Dengan suhu kamar 24oC, malam itu saya tidur begitu lelap dan terbangun pukul 07.00 pagi. Setelah mandi dan sarapan, saya menghubungi Bapak Yudi (pegawai dinas bidang kehutanan Bolmut) untuk konfirmasi kunjungan ke pengusaha-pengusaha kayu di sekitar Kec. Bintuna, Bolmut. Bapak Yudi akan ke hotel setelah upacara Sumpah Pemuda, 28 Oktober, namun hingga pukul 10.00 belum ada tanda-tanda bahwa ia hendak bertandang ke hotel. Saya berinisiatif untuk menghubunginya via handphone, Bapak Yudi meminta maaf karena beliau sedang sibuk mengurus administrasi dan persuratan Workshop Sertifikasi Kayu pada 30 Agustus, dia meminta saya berkenan untuk datang ke kantornya yang bersebelahan dengan Kantor Pertanian Bolmut.

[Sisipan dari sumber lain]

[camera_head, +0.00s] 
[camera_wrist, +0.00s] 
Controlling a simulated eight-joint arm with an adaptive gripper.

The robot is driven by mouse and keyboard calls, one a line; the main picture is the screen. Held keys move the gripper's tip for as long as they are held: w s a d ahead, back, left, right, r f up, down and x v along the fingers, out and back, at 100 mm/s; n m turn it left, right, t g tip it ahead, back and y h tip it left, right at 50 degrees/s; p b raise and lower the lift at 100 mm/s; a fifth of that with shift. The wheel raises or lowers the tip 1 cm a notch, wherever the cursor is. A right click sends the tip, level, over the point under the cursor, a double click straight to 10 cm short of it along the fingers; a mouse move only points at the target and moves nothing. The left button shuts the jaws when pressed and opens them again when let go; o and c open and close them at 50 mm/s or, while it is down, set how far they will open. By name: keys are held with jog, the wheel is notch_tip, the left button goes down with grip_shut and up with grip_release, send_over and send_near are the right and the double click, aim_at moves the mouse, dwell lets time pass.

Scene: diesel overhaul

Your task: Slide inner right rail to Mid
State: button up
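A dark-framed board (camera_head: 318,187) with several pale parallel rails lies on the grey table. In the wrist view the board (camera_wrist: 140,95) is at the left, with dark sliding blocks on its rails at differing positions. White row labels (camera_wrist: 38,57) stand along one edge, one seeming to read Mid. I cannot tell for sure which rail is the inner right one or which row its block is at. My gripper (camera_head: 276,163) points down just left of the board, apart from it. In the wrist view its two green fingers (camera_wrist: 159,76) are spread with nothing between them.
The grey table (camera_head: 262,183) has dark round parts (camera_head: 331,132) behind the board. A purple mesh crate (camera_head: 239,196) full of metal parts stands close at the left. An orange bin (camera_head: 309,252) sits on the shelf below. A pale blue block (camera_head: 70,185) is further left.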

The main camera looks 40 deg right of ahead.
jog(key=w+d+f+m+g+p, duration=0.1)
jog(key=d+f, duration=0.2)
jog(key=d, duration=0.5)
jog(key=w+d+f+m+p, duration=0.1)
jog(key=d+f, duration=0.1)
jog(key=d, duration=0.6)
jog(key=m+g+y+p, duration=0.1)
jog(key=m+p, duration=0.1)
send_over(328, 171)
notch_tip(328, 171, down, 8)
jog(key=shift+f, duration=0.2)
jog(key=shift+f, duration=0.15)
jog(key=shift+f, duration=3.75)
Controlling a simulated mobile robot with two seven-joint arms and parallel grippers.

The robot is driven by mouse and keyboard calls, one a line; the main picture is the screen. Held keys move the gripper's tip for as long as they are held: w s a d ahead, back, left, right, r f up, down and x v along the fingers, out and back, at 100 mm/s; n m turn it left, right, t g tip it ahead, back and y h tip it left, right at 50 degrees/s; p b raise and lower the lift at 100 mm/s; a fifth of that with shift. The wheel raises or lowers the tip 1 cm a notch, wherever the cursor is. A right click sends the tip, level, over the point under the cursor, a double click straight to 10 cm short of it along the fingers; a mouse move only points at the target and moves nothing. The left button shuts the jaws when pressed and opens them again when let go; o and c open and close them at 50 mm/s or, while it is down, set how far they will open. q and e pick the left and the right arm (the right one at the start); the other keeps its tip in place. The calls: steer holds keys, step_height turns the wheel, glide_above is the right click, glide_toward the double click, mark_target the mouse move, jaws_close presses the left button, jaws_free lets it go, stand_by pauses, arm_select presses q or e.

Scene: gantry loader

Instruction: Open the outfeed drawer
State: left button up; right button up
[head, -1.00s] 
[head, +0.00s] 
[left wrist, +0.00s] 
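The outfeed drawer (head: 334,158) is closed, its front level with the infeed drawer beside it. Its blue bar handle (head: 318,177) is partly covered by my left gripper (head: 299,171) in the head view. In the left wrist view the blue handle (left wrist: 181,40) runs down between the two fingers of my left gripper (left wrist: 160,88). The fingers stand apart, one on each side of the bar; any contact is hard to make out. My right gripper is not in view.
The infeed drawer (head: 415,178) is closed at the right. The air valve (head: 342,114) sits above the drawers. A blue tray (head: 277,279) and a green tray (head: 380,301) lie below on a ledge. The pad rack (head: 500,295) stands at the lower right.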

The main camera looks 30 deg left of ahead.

Mendengar kabar itu saya tanpa membuang-buang waktu segera chek out dan mencari bentor untuk diantar ke kantor kehutanan.
Awalnya saya kesal dengan sikap Bapak Yudi yang tidak segera memberi konfirmasi, tapi ketika tiba di kehutanan dan disambut hangat, rasa kesal saya itu melempem dan justru timbul rasa persaudaraan. Yudi terlihat sibuk mondar-mandir membawa berkas-berkas persiapan pelatihan yang juga didukung oleh SCF (Sulawesi Community Foundation), yayasan nirlaba yang mengutus saya ke daerah ini untuk mengamati aktivitas industri pengolahan kayu. Yudi pun membantu menghubungkan saya dengan Adink, staff honor yang selama seharian itu menemani saya mampir ke industri-industri primer kehutanan.